The --network= option to mkfs.lustre allows restricting a target (OST/MDT) to a given LNet network. This makes it register to the MGS with the specified network only. However, dynamic discovery is unaware of this restriction and this can create problems.

If this scenario is recognised, it is possible to deal with it in at least two ways:

1)  Prevent the mount with an error.

2) Disable dynamic discovery with a warning, prevent from enabling discovery in the future.



 Comments   
Comment by Serguei Smirnov [ 02/Nov/20 ]

To reproduce, use --network option when formatting targets with mkfs.lustre. The following is an example from the customer setup:

"

The error is occurring between MDS (md1) and OSS (all OSS showing similar errors). For example, in the case of rcf2-OST000d, it is being mounted on os2, but md1 is trying to connect it to os1 repeatedly. Usually rcf2-OST000d is mounted on os2 (primary OSS for this OST) and error should not happen.

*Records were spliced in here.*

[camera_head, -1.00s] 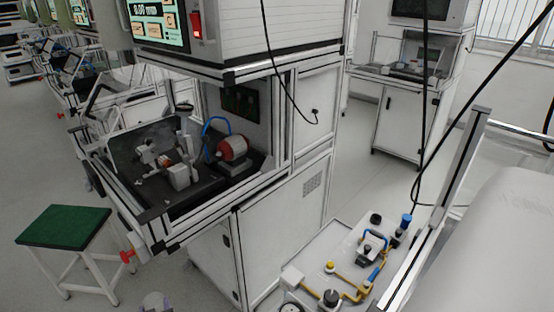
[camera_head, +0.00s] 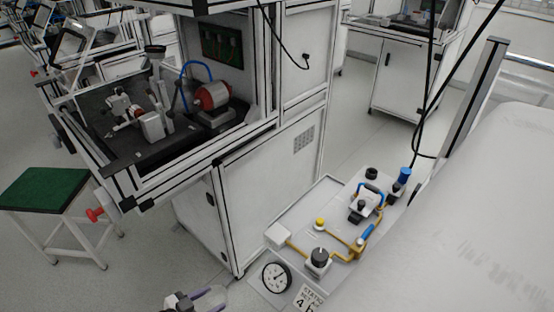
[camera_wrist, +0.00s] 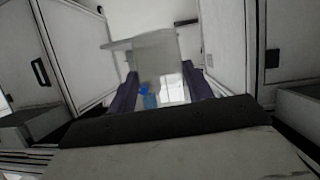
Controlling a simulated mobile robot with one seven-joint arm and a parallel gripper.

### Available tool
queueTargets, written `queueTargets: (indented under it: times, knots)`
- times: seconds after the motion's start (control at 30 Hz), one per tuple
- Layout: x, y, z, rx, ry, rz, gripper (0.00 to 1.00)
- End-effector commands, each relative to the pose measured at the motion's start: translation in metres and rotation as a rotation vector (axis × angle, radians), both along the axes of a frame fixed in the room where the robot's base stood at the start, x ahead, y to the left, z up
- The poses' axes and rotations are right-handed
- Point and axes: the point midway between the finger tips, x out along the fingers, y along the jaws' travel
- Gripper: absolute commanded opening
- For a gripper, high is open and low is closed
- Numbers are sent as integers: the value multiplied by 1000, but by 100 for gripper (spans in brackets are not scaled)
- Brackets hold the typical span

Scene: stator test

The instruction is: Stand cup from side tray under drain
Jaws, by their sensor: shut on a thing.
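In the wrist view a pale, translucent cup (camera_wrist: 155,50) sits between the two purple fingers of my gripper (camera_wrist: 160,80), which is shut on it. A blue patch shows low between the fingers; I cannot tell what it is. In the head view my gripper (camera_head: 197,300) shows only in part at the bottom edge, in front of the white cabinet, with the cup not clearly made out. A sloped panel (camera_head: 325,215) with yellow pipes, valves and a gauge (camera_head: 277,277) stands right of it. I cannot pick out the drain or the side tray for sure.
A test bench (camera_head: 150,160) with a red motor (camera_head: 211,96) stands at the left on a white cabinet (camera_head: 270,180). A green-topped stool (camera_head: 45,188) is at the left. A large white surface (camera_head: 470,220) fills the right. Black cables hang at the upper right.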

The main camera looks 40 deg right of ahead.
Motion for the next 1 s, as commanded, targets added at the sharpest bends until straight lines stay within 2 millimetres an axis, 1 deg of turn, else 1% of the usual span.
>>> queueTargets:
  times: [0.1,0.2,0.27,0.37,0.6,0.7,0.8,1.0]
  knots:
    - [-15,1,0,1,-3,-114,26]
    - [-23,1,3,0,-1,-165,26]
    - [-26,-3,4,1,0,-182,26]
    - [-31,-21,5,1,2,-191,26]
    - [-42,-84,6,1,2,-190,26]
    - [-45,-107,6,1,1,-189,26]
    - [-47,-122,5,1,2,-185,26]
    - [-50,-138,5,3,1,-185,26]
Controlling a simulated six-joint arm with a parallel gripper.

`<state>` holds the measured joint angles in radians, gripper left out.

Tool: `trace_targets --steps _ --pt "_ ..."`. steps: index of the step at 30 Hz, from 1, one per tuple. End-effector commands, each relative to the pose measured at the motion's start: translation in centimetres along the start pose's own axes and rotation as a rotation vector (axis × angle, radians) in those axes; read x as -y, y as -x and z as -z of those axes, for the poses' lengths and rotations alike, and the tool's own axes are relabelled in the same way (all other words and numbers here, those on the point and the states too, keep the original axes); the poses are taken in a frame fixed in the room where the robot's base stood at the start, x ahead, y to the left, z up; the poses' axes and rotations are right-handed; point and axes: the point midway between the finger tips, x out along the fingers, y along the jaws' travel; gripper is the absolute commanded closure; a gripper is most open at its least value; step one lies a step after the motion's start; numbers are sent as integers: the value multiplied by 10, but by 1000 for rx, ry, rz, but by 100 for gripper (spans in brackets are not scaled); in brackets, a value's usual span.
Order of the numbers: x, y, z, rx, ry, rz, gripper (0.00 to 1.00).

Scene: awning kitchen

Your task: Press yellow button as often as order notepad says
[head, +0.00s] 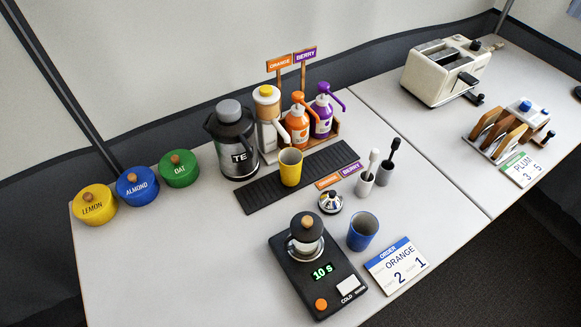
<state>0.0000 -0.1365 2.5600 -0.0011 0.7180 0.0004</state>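The order notepad (397,266) lies at the front right of the near table. It reads ORDER, ORANGE, 2 and 1; the small grey print beside the numbers is too small to read. A yellow round top (266,93) sits on a tall pale dispenser (268,125) at the back, beside the black TE flask. I cannot tell for certain that this top is the yellow button. The other yellow things are the LEMON pot (95,208) at far left and a yellow cup (290,167) on the black ribbed mat. My gripper is not in view.
Orange (297,128) and purple (321,117) pump bottles stand right of the dispenser. The TE flask (232,150) is at its left. A black device (318,272) showing 10 s, a bell (331,202) and a blue cup (363,231) stand in front. The front left is clear.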

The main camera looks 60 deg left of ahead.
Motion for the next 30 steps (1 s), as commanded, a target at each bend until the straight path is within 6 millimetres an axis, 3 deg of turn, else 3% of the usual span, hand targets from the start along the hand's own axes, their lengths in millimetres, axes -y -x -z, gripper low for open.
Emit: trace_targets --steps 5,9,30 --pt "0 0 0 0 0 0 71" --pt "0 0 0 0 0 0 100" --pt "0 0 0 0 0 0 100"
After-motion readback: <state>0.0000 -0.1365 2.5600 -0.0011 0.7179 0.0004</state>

tunefs.lustre shows network=o2ib1, and primary is os2 (172.20.2.26@o2ib1) and secondary is os1 (172.20.2.25@o2ib1)

"

[root@os2 ~]# tunefs.lustre --dryrun /dev/mapper/OST0d
checking for existing Lustre data: found

   Read previous values:
Target:     rcf2-OST000d
Index:      13
Lustre FS:  rcf2
Mount type: ldiskfs
Flags:      0x2
              (OST )
Persistent mount opts: errors=remount-ro
Parameters:  mgsnode=172.20.2.11@o2ib:172.20.2.12@o2ib failover.node=172.20.2.25@o2ib1 network=o2ib1


   Permanent disk data:
Target:     rcf2-OST000d
Index:      13
Lustre FS:  rcf2
Mount type: ldiskfs
Flags:      0x2
              (OST )
Persistent mount opts: errors=remount-ro
Parameters:  mgsnode=172.20.2.11@o2ib:172.20.2.12@o2ib failover.node=172.20.2.25@o2ib1 network=o2ib1

exiting before disk write.

It should be possible to reproduce with a simpler setup.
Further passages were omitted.